Bilgewater is a pirate’s paradise, filled with detail and brimming with opportunity for ne’er-do-wells like Miss Fortune to build a faction, earn some coin, and get some revenge on those that wronged her family. Picking up with the gun-toting pirate, Ruined King is a tad expositionary in its early moments but after some clunky flashback cutscenes to set the scene, it’s immediately apparent that Airship Syndicate has done their homework with Riot’s cast of characters.

Pyke, the borderline zombified serial killer, also known as the Bloodharbor Ripper, is another of your protagonists, further blurring Bilgewater’s thin lines of morality. If the city wasn’t in a pretty dire state already, torn apart by gangs and crime, then it sadly only gets worse with the Harrowing. The Shadow Isles’ black, mist-like tendrils sweep across the city, and are set to engulf all of Runeterra.

After one such occurrence, your team of six League of Legends champions decides to head to the Shadow Isles to prevent it from happening again by seeking out Viego, the Ruined King.

Before we touch on gameplay, though, it’s impossible to discuss Ruined King’s story without touching on its characters’ relationships. Your party is formed of Miss Fortune, Pyke, Braum, Illaoi, Ahri and Yasuo, and there’s a real ragtag vibe to the sextet that just clicks. Whether it’s Braum charming Illaoi, or breaking down Yasuo’s detached nature, or, well, just anything involving Braum, really. He’s a delight, and the way the game pitches the team as almost a “Suicide Squad” of Runeterra is endearing while never feeling forced.

Miss Fortune is feeling lucky

Ruined King screenshot showing combat
Combat is dynamic, despite remaining turn-based.

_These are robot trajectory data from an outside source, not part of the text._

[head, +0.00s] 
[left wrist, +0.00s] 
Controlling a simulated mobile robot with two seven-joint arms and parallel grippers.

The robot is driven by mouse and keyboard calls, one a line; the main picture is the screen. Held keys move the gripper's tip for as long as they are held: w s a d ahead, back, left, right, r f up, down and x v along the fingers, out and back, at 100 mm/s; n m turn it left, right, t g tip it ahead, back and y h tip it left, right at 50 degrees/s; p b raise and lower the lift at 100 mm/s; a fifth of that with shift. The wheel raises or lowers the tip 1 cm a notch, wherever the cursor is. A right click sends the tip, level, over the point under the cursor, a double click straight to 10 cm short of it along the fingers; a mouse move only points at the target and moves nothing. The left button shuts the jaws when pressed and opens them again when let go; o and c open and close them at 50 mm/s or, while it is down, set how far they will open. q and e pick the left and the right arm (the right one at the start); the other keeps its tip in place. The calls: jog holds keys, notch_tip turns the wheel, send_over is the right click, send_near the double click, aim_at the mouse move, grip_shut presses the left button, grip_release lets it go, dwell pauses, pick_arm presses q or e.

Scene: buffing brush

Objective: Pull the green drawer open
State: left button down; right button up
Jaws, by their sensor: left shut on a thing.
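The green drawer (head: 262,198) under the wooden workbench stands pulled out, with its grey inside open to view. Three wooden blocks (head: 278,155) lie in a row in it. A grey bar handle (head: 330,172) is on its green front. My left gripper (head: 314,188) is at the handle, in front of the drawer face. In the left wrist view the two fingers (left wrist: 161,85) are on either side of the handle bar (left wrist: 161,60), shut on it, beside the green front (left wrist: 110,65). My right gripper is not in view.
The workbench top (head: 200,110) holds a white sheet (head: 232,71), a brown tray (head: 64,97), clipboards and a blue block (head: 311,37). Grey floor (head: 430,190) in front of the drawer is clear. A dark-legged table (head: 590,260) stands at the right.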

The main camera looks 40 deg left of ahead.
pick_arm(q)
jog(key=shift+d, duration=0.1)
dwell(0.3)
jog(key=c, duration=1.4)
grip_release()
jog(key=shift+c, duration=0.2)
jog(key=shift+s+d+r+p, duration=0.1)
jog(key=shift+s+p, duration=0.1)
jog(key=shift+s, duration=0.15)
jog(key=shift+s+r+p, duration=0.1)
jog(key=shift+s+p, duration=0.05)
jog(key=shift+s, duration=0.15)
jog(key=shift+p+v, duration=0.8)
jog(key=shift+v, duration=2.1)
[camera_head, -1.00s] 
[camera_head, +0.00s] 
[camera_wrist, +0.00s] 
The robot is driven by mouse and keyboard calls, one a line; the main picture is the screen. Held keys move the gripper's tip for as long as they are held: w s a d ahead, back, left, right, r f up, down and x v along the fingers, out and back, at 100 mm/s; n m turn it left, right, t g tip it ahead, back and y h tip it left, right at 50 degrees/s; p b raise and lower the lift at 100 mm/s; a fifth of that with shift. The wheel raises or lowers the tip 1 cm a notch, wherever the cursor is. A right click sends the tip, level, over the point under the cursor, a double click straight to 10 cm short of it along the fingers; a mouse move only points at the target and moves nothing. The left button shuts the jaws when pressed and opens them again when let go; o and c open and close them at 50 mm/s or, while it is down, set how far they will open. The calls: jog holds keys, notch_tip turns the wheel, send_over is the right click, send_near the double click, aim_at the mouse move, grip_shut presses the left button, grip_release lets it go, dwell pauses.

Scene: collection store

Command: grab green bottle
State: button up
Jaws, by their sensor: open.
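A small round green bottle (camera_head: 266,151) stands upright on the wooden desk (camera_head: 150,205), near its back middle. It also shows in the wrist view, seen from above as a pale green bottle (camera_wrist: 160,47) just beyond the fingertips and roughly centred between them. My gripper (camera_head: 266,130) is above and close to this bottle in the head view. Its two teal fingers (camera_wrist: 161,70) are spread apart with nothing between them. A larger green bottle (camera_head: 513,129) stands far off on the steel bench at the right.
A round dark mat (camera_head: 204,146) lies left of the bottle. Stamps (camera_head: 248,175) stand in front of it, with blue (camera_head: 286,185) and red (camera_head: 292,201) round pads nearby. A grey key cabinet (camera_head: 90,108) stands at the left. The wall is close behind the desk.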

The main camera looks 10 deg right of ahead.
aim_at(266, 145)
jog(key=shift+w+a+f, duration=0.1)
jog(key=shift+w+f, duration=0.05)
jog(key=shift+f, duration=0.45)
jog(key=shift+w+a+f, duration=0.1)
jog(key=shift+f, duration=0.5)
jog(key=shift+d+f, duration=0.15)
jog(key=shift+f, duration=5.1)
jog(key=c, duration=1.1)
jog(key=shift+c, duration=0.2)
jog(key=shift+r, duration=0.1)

Strong characters and a gorgeously detailed world do not a fine turn-based RPG make, though, but what’s impressive about Ruined King is how it freshens up the genre’s formula in a way that’s distinctly League of Legends.

When combat begins, players will need to manage the usual health and mana resources, while also keeping an eye on a kind of timeline at the bottom of the screen called the Initiative Bar. Not only will enemy abilities be shown here, but you’ll also find environmental effects listed for certain scenarios which offer buffs and nerfs.

If your character’s action lands in that window, it could be beneficial or, more likely, detrimental. To counter this, your attacks work in different lanes. Your standard lane, the Balance Lane, will offer your standard abilities, with Speed and Power lanes will change how quickly your abilities are cast – and how much damage they do.

Lining your moves up just right to avoid an environmental hazard or trap, then switching to the power lane to demolish an enemy feels great, particularly in instances where you come up against tougher opposition on the Shadow Isles.

It also punishes overextending, just like the MOBA, while also having characters play specific roles. It’s a really smart way to handle combat that could otherwise have felt a little static despite the big personalities of your team.

Shadow Isles Soundtrack

Ruined King screenshot showing Ahri's abilities
Ahri is as powerful as LoL fans would imagine.

Scoring your trek through the Shadow Isles is a gorgeous soundtrack from Gareth Coker of Ori, Immortals: Fenyx Rising, and Halo Infinite fame. It takes League of Legends’ bombastic setup of huge orchestral pieces and solemn, almost hymn-like vocals to new heights.

It’s foreboding when it needs to be, each character has a thematic motif, and it’s always epic. Even if you have no interest in Ruined King (why are you here?) it’s hard not to recommend a listen on your chosen streaming service.

Rating: 9/10

Ruined King is both a wonderful glimpse into League of Legends’ most nefarious region and an indication that Riot’s universe really can open up in new and interesting ways.

While we were cynical when it first launched, it’s clear Riot Forge, and Airship Syndicate, have plenty more stories to tell in Runeterra – and we can’t wait to experience them.